Przed wyjazdem zainteresowała mnie niewielka miejscowość Lefkara.
Na stronie mieszkańców z Polski ,którzy zamieszkali na Cyprze usiłowałam się dowiedzieć jak dojechać. Niestety w programie biur turystycznych nie ma wycieczki – a szkoda .
Na stronie internetowej komunikacji miasta wyczytałam ,że podróż w jedną stronę będzie trwała ponad dwie godziny z przesiadką po drodze. Nie podobało mi się .
Napisałam do hotelu ,że chciałabym dojechać samochodem i w Lefkarze spędzić około 3 godzin.
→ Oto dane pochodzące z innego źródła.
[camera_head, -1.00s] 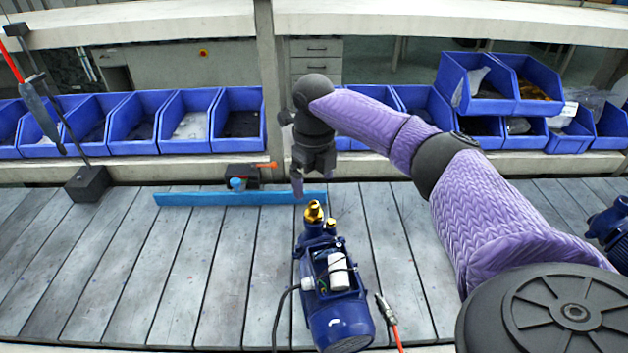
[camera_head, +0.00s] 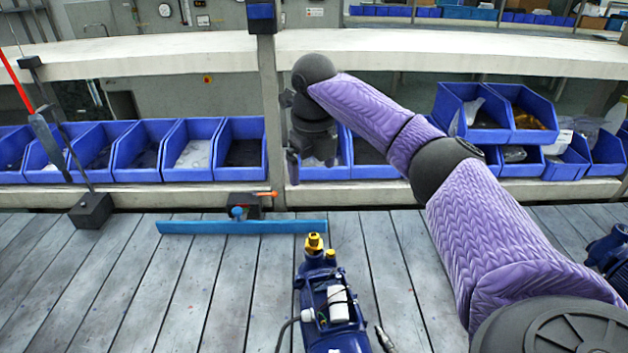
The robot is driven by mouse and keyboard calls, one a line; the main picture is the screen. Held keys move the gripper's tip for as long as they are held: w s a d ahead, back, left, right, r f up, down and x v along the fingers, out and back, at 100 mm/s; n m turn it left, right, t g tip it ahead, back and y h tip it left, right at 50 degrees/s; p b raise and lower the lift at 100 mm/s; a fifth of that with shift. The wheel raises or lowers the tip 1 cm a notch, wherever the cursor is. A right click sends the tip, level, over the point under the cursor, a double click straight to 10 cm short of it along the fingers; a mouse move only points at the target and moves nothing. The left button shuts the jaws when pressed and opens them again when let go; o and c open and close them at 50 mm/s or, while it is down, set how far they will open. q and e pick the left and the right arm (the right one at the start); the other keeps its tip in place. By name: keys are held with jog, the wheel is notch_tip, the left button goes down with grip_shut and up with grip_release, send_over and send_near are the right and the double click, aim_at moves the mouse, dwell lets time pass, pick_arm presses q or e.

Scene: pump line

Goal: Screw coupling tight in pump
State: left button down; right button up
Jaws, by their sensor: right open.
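The blue pump (camera_head: 335,310) lies on the grey plank table, its lower end cut off by the frame's bottom edge. The brass-yellow coupling (camera_head: 314,244) sits upright at the pump's far end, and a second, smaller brass fitting (camera_head: 330,254) is just beside it. I cannot tell how deep the coupling's thread sits. My right gripper (camera_head: 312,170) is open and empty, above and apart from the coupling, in front of the blue bins. My left gripper is not in view.
A blue bar (camera_head: 240,227) lies behind the pump, with a small dark device with an orange handle (camera_head: 246,204) next to it. Blue bins (camera_head: 190,150) line the back shelf. A black block with a pole (camera_head: 91,210) stands left.

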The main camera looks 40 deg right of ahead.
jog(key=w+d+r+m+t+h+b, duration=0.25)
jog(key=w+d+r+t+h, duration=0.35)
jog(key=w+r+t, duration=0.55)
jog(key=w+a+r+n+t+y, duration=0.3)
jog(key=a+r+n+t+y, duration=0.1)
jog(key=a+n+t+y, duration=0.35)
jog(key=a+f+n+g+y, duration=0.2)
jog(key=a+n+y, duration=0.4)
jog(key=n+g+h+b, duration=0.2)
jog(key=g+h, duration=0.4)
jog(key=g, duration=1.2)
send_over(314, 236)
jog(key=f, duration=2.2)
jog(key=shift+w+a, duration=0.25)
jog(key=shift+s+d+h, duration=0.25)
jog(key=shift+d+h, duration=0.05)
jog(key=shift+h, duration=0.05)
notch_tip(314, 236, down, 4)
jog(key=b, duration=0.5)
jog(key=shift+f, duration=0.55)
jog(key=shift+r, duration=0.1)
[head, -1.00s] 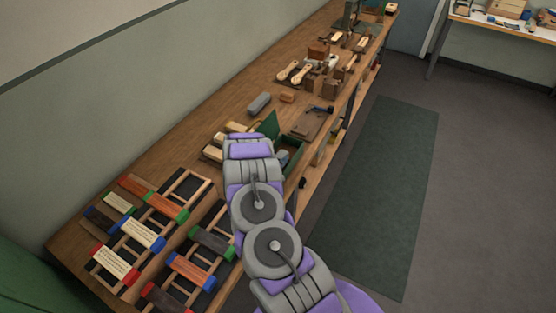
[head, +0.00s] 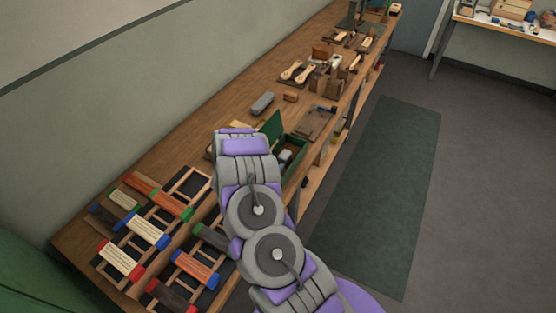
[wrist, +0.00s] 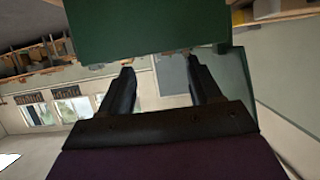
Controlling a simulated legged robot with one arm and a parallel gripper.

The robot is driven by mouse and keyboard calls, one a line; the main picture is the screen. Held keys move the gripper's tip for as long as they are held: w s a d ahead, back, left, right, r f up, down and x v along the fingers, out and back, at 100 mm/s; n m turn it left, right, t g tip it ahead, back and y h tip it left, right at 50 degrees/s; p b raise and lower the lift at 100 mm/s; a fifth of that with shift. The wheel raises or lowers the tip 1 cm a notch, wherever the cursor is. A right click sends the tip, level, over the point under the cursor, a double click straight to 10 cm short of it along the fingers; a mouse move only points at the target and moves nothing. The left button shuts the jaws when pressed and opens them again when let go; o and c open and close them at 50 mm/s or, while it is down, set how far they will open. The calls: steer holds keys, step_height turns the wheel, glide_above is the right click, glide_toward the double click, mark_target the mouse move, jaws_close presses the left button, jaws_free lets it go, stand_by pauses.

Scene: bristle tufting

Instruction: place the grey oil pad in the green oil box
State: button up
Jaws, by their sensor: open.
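The green oil box (head: 293,168) stands on the workbench just right of my arm's end, with its green lid (head: 271,127) raised. A light grey piece (head: 286,155) shows inside the box; it looks like the grey oil pad, but it is small and partly hidden. A separate grey rounded block (head: 262,103) lies on the bench behind the lid. My gripper (wrist: 160,75) is open in the wrist view, with nothing between its fingers. A green panel (wrist: 150,30), which looks like the lid, fills the top there. My arm hides the gripper in the head view.
Brush frames with coloured blocks (head: 145,230) cover the near left of the bench (head: 215,112). A small brown block (head: 291,96), a dark board (head: 315,124) and wooden tools (head: 297,72) lie farther along. The floor by the green mat (head: 380,190) is clear.

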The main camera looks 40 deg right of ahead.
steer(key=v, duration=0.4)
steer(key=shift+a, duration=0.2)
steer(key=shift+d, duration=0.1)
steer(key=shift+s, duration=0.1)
Otrzymałam bardzo szybko odpowiedz – przejazd z kierowcą i postój w cenie 90 euro. Przy podziale kosztów na dwie kwota była do przyjęcia .
Wyruszyliśmy o godzinie dziesiątej. Pano Lefkara to wioska położona na wysokości 600m n.p.m w południowo-wschodniej części Gór Troodos.
To serce Cypru – odległość od Nikozji i Limassol wynosi 50 kilometrów a od Larnaki 43 kilometrów .
Spacerując uliczkami zostaję wprowadzona w inny świat !
Wąskimi ukwieconymi uliczkami dochodzimy do Muzeum Folkloru gdzie przedstawione jest życie na Cyprze sprzed 100 lat .
Muzeum znajduje się w odrestaurowanym domu .
Wstęp 2,5 euro ,-seniorzy płacą połowę .
.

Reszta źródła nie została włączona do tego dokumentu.